What you need to do -> Repeat exactly and only the lines from the line containing "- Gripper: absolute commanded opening" through the line containing "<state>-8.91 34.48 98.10", both included.

Stored data ->
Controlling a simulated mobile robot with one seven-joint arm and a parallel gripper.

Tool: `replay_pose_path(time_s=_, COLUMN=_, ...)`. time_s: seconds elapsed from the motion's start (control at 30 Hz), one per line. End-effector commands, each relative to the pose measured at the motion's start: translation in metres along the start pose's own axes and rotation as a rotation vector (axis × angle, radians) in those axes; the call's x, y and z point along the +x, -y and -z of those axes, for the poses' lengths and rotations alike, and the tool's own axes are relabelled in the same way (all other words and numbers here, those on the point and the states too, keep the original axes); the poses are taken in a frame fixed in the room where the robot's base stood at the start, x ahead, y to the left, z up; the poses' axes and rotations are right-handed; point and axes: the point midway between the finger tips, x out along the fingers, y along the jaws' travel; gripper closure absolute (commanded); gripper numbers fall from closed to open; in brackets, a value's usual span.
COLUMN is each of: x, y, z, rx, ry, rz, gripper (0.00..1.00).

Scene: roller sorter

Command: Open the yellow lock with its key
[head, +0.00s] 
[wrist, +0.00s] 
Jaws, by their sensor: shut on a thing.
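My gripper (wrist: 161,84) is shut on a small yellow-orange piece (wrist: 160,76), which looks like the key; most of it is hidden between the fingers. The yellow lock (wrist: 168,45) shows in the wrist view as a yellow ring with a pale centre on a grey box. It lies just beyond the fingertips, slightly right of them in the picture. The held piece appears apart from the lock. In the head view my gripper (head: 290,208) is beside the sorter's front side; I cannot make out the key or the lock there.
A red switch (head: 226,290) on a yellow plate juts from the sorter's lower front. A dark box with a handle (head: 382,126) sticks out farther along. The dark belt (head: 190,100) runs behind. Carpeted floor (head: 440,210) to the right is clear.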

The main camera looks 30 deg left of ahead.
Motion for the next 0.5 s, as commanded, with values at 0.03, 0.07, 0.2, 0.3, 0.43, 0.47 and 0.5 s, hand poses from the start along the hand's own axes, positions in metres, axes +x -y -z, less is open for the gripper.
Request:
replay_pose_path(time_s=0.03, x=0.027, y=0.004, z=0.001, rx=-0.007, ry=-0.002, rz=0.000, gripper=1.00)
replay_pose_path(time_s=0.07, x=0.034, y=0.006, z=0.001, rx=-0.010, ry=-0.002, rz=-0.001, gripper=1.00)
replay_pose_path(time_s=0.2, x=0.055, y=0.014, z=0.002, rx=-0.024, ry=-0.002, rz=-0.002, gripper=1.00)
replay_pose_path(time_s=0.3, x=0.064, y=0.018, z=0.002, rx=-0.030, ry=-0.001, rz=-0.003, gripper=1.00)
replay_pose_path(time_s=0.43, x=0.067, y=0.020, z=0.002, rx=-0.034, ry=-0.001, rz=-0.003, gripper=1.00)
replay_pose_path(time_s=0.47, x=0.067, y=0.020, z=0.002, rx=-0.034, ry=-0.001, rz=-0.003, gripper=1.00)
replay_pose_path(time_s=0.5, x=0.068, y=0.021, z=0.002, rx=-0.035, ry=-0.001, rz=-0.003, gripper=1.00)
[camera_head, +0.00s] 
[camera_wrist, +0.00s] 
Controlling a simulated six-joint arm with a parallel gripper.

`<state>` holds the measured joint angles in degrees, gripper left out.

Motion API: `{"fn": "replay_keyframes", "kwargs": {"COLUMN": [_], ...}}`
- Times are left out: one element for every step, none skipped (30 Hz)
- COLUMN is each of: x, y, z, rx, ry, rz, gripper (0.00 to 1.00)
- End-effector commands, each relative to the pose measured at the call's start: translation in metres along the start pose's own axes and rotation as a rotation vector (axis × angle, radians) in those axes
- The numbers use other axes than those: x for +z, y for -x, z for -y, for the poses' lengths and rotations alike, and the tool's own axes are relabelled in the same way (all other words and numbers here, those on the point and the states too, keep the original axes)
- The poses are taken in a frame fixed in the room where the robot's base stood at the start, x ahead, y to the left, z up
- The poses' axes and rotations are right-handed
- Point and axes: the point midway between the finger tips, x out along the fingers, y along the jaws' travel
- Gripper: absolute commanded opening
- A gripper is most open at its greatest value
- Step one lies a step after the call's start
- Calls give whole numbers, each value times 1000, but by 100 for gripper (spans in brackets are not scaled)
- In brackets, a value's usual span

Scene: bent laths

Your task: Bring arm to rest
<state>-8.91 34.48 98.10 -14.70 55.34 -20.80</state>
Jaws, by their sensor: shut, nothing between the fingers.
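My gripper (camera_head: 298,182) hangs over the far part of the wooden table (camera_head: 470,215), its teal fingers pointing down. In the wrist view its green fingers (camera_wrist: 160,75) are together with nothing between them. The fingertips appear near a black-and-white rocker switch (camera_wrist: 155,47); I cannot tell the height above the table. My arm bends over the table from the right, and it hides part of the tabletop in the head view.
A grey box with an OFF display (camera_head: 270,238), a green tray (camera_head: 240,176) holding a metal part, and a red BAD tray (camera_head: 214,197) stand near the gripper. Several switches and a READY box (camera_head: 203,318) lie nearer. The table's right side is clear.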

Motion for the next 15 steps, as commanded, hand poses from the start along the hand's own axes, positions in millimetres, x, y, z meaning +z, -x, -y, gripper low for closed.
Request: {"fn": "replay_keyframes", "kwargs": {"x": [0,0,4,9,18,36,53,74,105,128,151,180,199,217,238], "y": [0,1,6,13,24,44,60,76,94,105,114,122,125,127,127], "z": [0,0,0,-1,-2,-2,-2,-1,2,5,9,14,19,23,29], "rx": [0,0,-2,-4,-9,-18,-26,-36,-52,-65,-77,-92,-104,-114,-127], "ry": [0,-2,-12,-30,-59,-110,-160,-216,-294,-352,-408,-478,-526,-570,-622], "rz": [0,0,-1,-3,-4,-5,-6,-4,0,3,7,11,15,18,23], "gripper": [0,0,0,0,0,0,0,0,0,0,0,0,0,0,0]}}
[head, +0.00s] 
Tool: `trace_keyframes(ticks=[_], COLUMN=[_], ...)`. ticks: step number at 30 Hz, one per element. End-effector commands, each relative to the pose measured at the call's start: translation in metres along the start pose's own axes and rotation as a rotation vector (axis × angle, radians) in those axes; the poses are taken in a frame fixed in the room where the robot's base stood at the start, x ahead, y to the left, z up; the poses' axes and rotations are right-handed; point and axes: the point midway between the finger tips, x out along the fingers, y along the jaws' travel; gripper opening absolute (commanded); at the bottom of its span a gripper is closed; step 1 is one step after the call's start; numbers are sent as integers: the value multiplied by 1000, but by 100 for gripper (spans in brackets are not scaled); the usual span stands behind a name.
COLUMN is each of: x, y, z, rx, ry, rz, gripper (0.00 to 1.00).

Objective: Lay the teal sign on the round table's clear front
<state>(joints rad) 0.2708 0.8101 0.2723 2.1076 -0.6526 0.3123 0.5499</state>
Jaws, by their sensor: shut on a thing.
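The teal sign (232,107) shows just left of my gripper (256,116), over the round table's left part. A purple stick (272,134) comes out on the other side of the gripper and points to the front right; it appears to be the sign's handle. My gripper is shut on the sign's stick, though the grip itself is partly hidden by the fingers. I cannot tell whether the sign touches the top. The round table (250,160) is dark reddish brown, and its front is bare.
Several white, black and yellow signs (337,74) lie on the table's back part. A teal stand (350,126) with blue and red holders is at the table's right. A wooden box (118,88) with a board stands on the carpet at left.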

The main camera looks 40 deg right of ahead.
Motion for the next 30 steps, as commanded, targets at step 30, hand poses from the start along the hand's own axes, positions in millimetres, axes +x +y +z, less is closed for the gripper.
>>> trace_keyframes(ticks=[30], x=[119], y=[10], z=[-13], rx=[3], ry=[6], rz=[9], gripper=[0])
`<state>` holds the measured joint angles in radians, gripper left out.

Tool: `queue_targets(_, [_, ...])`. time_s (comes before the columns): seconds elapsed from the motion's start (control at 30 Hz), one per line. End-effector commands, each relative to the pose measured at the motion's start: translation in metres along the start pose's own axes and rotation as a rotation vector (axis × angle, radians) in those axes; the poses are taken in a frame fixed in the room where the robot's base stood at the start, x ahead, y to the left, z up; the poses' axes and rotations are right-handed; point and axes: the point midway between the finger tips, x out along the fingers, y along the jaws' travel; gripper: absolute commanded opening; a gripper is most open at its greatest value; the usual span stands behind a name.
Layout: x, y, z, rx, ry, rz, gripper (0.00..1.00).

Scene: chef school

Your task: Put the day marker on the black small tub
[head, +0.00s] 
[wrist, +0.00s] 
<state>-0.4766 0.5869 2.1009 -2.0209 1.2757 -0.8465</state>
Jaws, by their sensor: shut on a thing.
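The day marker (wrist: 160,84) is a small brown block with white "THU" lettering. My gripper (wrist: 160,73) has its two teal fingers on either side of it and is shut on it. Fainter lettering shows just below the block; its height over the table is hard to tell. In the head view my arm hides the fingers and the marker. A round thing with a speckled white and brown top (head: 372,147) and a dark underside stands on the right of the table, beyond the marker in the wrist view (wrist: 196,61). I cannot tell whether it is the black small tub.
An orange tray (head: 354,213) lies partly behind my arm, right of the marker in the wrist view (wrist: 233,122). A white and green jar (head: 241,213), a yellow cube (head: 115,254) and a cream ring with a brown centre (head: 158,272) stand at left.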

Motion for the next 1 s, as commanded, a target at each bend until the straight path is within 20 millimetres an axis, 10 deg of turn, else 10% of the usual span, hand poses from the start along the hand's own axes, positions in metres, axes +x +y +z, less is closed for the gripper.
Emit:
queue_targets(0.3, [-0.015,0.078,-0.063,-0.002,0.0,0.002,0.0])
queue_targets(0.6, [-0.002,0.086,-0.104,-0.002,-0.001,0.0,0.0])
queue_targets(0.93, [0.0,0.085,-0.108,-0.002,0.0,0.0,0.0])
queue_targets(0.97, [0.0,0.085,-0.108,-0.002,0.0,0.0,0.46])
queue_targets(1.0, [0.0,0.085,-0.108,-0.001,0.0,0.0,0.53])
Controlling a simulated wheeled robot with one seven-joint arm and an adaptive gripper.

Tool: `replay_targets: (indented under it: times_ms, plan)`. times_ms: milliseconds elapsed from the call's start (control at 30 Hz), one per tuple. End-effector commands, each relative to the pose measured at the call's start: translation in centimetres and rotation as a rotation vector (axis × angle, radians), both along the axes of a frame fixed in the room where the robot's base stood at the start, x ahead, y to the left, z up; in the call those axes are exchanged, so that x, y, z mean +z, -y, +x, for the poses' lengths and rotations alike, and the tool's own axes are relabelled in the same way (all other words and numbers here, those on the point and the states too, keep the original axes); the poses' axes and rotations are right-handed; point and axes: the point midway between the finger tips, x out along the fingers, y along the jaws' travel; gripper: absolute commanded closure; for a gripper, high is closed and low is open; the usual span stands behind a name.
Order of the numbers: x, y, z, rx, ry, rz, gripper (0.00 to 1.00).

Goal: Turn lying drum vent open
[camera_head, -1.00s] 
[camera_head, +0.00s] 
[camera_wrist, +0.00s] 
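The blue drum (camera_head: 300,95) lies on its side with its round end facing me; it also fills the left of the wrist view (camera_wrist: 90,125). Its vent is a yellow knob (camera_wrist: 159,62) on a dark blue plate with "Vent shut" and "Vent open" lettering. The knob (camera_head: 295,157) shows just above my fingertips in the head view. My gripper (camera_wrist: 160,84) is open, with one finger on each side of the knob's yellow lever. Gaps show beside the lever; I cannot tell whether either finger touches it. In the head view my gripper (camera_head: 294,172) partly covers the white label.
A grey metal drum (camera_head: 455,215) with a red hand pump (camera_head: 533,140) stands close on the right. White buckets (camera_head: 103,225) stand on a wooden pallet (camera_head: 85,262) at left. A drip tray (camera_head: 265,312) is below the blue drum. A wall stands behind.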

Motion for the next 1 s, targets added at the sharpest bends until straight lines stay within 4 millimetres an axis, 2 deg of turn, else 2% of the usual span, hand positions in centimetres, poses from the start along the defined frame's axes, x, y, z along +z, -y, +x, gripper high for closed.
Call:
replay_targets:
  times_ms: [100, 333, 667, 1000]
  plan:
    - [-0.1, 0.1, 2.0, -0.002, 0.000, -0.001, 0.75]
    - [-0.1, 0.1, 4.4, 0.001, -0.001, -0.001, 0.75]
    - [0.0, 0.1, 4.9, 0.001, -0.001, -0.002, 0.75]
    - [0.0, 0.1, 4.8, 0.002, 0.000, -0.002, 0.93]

Written answer ->
- Gripper: absolute commanded opening
- A gripper is most open at its greatest value
- Step one lies a step after the call's start
- Calls give whole numbers, each value times 1000, but by 100 for gripper (spans in brackets are not scaled)
- In brackets, a value's usual span

Scene: bent laths

Your task: Bring arm to rest
<state>-8.91 34.48 98.10 -14.70 55.34 -20.80</state>

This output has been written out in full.